The airline industry is pushing for new technology and initiatives to streamline border processing for passengers, with trials underway at some airports.

Airport passenger flow rates will need to increase significantly to cope with forecast growth in air travel, IATA director of airports and fuel Hemant Mistry said in a briefing at the IATA AGM in Sydney June 5. This means improving visa processes and making passenger identity checks more efficient through data sharing and other methods.

IATA has developed a New Experience Travel Technologies (NEXTT) initiative, which also involves the Airports Council International. One goal is to encourage off-airport passenger processing, for example at a downtown check-in site remote from the airport. The program is looking at “how much [passenger] processing could be done before they get to the airport itself,” Mistry said. This could involve starting the process from home or during the journey to the airport.

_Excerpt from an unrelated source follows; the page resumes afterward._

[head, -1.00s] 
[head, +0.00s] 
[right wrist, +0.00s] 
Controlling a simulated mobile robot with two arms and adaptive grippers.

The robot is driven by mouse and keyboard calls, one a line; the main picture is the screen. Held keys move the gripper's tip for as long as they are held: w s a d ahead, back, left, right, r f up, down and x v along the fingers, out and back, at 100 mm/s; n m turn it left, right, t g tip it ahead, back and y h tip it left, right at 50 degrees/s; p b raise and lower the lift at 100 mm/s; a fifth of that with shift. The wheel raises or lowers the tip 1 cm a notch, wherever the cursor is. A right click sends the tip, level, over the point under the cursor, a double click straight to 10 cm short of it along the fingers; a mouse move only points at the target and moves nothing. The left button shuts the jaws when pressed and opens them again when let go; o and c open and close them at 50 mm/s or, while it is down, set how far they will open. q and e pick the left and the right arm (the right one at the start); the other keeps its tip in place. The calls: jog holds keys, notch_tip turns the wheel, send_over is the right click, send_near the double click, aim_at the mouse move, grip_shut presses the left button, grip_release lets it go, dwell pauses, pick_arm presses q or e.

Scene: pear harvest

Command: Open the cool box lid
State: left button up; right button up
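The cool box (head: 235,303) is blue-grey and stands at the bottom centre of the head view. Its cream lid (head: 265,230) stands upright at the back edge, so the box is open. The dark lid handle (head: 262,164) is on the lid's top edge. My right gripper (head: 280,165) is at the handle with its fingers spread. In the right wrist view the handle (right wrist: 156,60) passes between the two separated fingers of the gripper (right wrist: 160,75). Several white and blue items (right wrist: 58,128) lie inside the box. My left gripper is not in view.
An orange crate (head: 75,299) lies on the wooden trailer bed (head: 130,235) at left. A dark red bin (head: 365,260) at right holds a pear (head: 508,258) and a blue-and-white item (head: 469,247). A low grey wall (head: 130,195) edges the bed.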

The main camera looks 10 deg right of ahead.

At the airport, NEXTT will address how advanced processing could make passenger and baggage clearance “simpler, quicker, and more coordinated,” according to IATA. Another element is the creation of a “data backbone” to facilitate sharing of identity and other information. This could reduce the need for the same information to be presented multiple times.

Airports involved in NEXTT include Shenzhen in China, London Heathrow, Bangalore, Dubai and Amsterdam.

Another initiative, known as One ID, would introduce a single form of identity check that could be used in all steps at the airport and throughout a passenger journey, eliminating duplicative and repetitive steps. An “end-to-end” trial of such a concept is being conducted between Dubai and London Gatwick airports, Mistry said.

IATA is also advocating reforms regarding travel visa restrictions and issuance. Mistry noted that about two-thirds of the world’s population need to obtain traditional visas before travel. “Existing visa regimes are overly restrictive, expensive and inefficient, and will be unable to cope with forecast travel demand,” according to an IATA presentation.

As part of IATA’s open borders strategy, the group is urging states “to reconsider visa regimes and remove unnecessary travel restrictions.” Travel facilitation should be included as part of bilateral and regional trade negotiations, IATA said. However, visa reform is “by no means an easy task,” Mistry said. Improvement “requires significant advocacy with states.”

Another element of the open borders strategy encourages countries to link their trusted-traveler programs. This does occur in certain places, but these are rare cases, IATA said. The group also wants advance passenger information to be handled more efficiently by governments, so inadmissible passengers can be notified before travel.